The first item on this CD, the orchestral tone-poem Paa Vidderne,
here referred to by its alternative title On the Mountains to avoid
confusion with the melodrama of the same name, is, frankly, inferior Delius
but nonetheless fascinating to hear, if only to follow Delius's development
to maturity, especially alongside the markedly superior Over the Hills
and Far Away of 1897. It was his first orchestral work to receive public
performance, at Christiania (Oslo) in 1891, and it was heard again at Monte
Carlo in 1894. The manuscript's dating of 1892 possibly suggests that changes
were made after its first reading. It was then not heard again until Beecham
put it in his second (1946) Delius Festival. At that time he also recorded
the work, but his recording remained unissued until it was included in the
second World Records Delius-Beecham boxed set (SHB54; CD reissue CDM 7 64054-2).
The work's only other modern recording was for Marco Polo (8.220452, Slovak
Philharmonic O, John Hopkins). The indefatigable Leslie Head conducted it
at St. John's, Smith Square, in March 1974 (broadcast by Radio London in
1974 and rebroadcast in 1977). More recently, in December 1994, there was
a BBC Radio 3 performance, with Barry Wordsworth conducting the BBC Concert
Orchestra.
The seven Songs from the Norwegian were composed between 1889 and
1890 for voice and piano (six of the poems had in fact been previously set
by Grieg). Here they are recorded for the first time in orchestral dress,
two of the orchestrations being by Delius, two by Beecham, one by Sondheimer,
and - to complete the set - two recently by Anthony Payne, a composer with
strong sympathies for Delius as well as for Elgar, Bax, Bridge and others
of that generation. Only four of the orchestral versions had been previously
recorded, by Beecham and Fenby, who both used female singers. The soloist
on this complete set is a tenor, thus necessitating a few transpositions,
and Jan Lund gives a most expressive rendering of the songs, skilfully
underlining the meaning of the text without mannerism or exaggeration. Just
in one or two places does his voice sound a little strained. The opening
bars of Hidden Love surely betray the orchestrator of Elgar's Third
Symphony: with their serious tone they could almost have come from the slow
movement - or does hindsight make one too wise ? And his treatment of The
Minstrel is especially effective, too, with its use of harp and the magical
horn note at the end, surely suggestive of the water-spirit of the poem.
One other item that makes this CD essential to any Delian collection is Grieg's
Norwegian Bridal Procession as orchestrated by Delius in December
1889. In his Grieg and Delius: A Chronicle of their Friendship in Letters
(Marion Boyars, 1993), Lionel Carley suggests that this may have been intended
as a Christmas gift to Grieg but it is not known whether the manuscript exchanged
hands as Halvorsen's orchestration of 1903 is the one generally heard today.

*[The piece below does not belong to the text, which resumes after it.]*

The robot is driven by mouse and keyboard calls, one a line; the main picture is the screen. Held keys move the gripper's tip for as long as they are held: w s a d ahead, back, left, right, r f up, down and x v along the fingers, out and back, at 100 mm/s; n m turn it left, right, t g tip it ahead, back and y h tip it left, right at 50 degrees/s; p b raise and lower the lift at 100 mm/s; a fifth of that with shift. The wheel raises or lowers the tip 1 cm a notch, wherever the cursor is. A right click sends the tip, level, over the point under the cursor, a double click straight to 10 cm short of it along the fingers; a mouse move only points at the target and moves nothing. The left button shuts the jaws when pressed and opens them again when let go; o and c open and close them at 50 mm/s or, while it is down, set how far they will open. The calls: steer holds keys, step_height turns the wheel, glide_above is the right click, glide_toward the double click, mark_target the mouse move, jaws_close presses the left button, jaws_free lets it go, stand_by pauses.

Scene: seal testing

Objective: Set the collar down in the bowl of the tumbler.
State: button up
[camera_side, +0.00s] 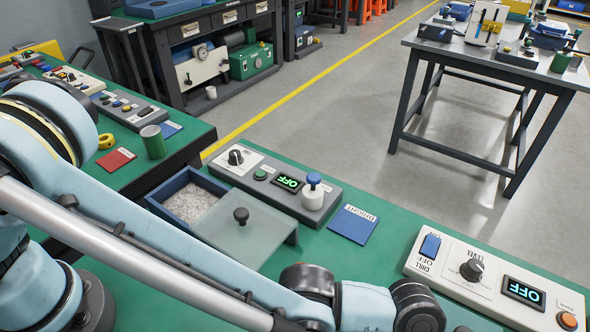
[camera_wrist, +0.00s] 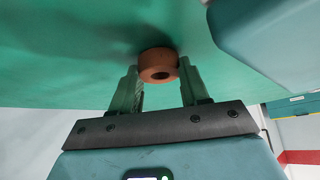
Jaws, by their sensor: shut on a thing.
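In the wrist view a brown-orange collar (camera_wrist: 155,58), a short ring with a dark hole, sits between the fingertips of my gripper (camera_wrist: 160,70). My gripper is shut on it, with green surface behind. In the side view my gripper and the collar are out of sight, beyond the bottom edge. No part is clearly marked as the tumbler. An open blue box (camera_side: 168,212) holding pale grey grains stands behind a grey, knobbed lid (camera_side: 228,236); I cannot tell whether this is the tumbler's bowl.
A "CHILL LEVEL" panel (camera_side: 480,275) stands at right. Green bench between is clear.

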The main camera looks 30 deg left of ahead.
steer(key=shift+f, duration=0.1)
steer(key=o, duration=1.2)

Without being able to make a side-by-side comparison of the two, Delius's
seems a most effective orchestral realisation of what is now a familiar piece.
Douglas Bostock brings off convincing performances with the Royal Liverpool
Philharmonic Orchestra, more especially so when rehearsal time is often short
for unfamiliar repertoire. The recording lacks just a little in clarity and
definition; the balance between voice and orchestra is not always ideal.
But this does not detract from enjoying a most enterprising and important
CD. I expect that there will be many listeners experiencing the thrill of
the Norwegian heights through repeated hearings of Paa Vidderne.